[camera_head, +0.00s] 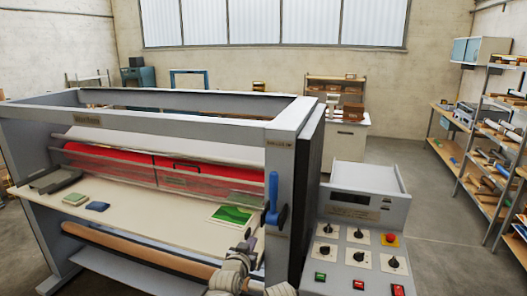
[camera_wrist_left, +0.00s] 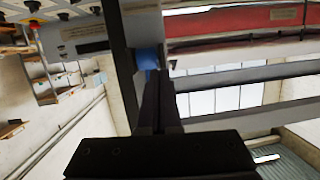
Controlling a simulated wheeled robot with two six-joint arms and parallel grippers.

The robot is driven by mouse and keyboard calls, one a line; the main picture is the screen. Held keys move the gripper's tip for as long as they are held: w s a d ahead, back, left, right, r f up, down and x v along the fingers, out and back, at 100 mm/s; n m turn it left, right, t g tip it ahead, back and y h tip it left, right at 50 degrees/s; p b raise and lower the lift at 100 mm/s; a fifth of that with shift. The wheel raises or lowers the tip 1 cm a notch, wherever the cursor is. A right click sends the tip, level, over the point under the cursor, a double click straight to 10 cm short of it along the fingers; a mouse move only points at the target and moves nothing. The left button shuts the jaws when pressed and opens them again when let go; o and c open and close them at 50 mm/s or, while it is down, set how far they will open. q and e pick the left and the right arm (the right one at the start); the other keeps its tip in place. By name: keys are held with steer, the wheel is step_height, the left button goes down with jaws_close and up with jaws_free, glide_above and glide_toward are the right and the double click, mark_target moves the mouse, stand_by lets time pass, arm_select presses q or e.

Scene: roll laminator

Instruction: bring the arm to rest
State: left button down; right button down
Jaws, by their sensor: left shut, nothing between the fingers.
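My left gripper (camera_head: 249,240) is at the lower middle of the head view, in front of the laminator's right end and below its blue handle (camera_head: 272,190). In the left wrist view my left gripper's dark fingers (camera_wrist_left: 160,78) are together with nothing between them. The blue handle (camera_wrist_left: 148,58) shows behind the fingertips there, and whether they touch it I cannot tell. My right gripper is not seen in either view.
The roll laminator (camera_head: 200,110) fills the left, with a red roller (camera_head: 110,158) and a feed table (camera_head: 150,215) carrying a green sheet (camera_head: 231,215). A control panel (camera_head: 356,235) stands to the right. Shelves line the right wall, with open floor before them.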

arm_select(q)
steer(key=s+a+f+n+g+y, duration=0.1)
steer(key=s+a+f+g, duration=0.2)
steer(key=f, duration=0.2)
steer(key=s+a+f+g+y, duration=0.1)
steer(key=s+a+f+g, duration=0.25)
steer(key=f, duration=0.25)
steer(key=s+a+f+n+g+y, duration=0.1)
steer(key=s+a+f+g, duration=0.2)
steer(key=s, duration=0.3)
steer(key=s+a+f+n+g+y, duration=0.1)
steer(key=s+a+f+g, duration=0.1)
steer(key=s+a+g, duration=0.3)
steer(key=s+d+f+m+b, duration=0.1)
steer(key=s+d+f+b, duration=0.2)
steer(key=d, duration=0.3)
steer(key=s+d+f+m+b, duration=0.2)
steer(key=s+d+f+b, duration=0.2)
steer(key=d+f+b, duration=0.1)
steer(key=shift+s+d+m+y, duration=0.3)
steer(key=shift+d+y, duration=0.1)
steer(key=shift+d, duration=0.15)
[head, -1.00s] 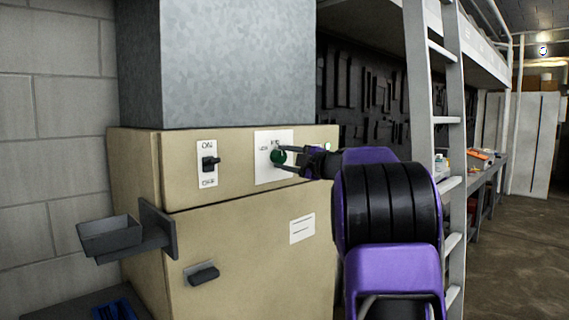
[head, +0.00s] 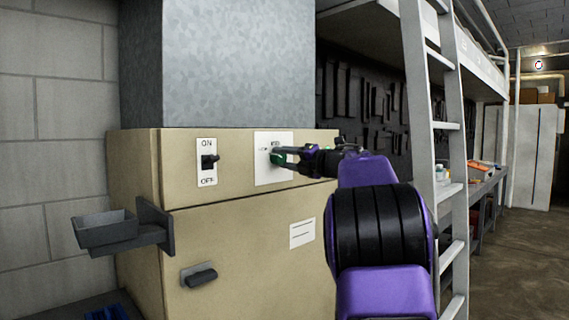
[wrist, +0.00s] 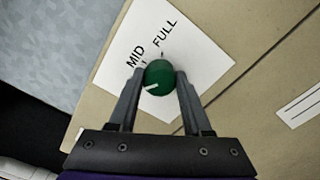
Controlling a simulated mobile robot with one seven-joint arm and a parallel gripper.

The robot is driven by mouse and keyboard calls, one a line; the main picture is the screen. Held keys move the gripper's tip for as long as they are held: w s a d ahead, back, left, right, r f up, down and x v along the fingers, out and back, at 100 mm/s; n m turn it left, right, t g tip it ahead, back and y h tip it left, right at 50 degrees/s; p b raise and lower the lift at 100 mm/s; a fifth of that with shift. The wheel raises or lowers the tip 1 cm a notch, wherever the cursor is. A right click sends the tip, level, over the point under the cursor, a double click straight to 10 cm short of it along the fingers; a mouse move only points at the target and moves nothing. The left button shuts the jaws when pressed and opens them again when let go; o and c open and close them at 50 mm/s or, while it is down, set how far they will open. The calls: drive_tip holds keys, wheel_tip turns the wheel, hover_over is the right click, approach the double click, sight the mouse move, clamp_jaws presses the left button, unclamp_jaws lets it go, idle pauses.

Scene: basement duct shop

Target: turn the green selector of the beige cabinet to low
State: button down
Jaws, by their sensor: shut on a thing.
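The beige cabinet (head: 245,230) stands under a grey metal duct. Its green selector (head: 276,158) sits on a white plate (head: 262,141) on the upper front. In the wrist view the selector (wrist: 160,72) is a round green knob between the fingers of my gripper (wrist: 157,79), which is shut on it. Its white pointer mark faces lower left, toward the left finger. The labels MID and FULL show beyond the knob; the place for LOW is hidden by that finger. In the head view my gripper (head: 281,155) reaches the knob from the right.
A black ON/OFF switch (head: 209,162) is left of the selector. A dark handle (head: 201,275) is on the lower door. A grey tray (head: 106,230) juts out at left. A white ladder (head: 440,130) stands right of my arm, before a workbench (head: 485,190).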

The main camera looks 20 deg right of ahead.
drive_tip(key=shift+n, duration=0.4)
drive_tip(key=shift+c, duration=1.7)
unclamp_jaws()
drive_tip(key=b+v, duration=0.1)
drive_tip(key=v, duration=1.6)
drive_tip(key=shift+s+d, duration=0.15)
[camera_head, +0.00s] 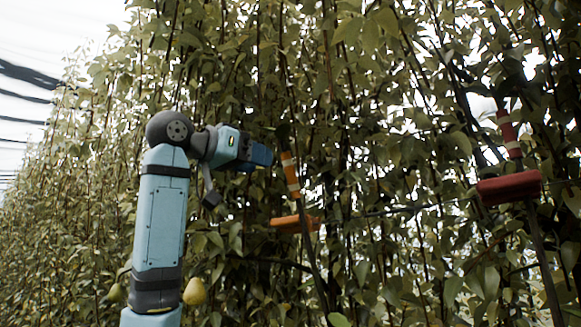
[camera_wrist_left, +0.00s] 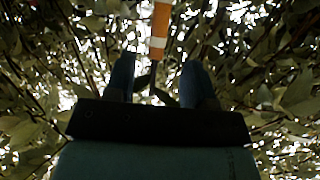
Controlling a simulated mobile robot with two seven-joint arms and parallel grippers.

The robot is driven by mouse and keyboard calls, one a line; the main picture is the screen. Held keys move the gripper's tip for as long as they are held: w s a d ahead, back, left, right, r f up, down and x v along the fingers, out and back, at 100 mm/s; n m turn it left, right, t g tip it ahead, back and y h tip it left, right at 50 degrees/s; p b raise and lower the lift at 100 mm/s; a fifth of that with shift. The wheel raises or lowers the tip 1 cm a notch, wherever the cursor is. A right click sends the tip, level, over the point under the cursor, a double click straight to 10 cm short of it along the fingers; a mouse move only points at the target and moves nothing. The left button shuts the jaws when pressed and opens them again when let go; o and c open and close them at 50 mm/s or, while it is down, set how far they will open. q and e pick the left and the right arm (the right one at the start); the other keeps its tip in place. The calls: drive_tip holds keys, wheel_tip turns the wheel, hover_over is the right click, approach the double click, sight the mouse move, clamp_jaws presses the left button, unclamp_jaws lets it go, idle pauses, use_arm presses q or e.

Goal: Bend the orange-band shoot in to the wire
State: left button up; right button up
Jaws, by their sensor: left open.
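The orange-band shoot (camera_head: 290,175) stands in the hedge just right of my left gripper (camera_head: 268,157) in the head view, leaning slightly. Its band is orange with white stripes. An orange block (camera_head: 294,225) sits below the band, near the thin wire (camera_head: 395,210). In the left wrist view, the orange-white band (camera_wrist_left: 160,30) shows ahead, in line with the gap between the two open fingers of my left gripper (camera_wrist_left: 160,64). The thin stem below it appears between the fingers; I cannot tell how deep. Nothing is gripped. My right gripper is not in view.
A red-banded shoot (camera_head: 508,133) with a red block (camera_head: 508,187) stands at the right. A yellow pear (camera_head: 194,291) and a greener pear (camera_head: 115,292) hang near my left arm. Dense leaves and stems surround the gripper. Open sky is at the upper left.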

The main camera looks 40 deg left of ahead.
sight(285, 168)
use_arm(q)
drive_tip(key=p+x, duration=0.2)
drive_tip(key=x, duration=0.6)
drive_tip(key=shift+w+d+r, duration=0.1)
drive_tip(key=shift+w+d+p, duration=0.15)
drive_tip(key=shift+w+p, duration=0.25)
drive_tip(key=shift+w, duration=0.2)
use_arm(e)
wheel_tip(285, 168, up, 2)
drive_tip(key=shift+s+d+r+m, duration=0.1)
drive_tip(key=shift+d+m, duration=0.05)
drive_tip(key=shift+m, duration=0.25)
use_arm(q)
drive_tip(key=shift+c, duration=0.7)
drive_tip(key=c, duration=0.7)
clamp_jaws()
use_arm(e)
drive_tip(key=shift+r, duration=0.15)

================

▸ **TASK OBJECTIVE**
In the listing above, find the line with "[wrist, +0.00s]" and the line with "Controlling a simulated mobile robot with one". Copy exactly those lines and all between them, minus the images.

▸ **RESPONSE BELOW**
[wrist, +0.00s] 
Controlling a simulated mobile robot with one seven-joint arm and a parallel gripper.

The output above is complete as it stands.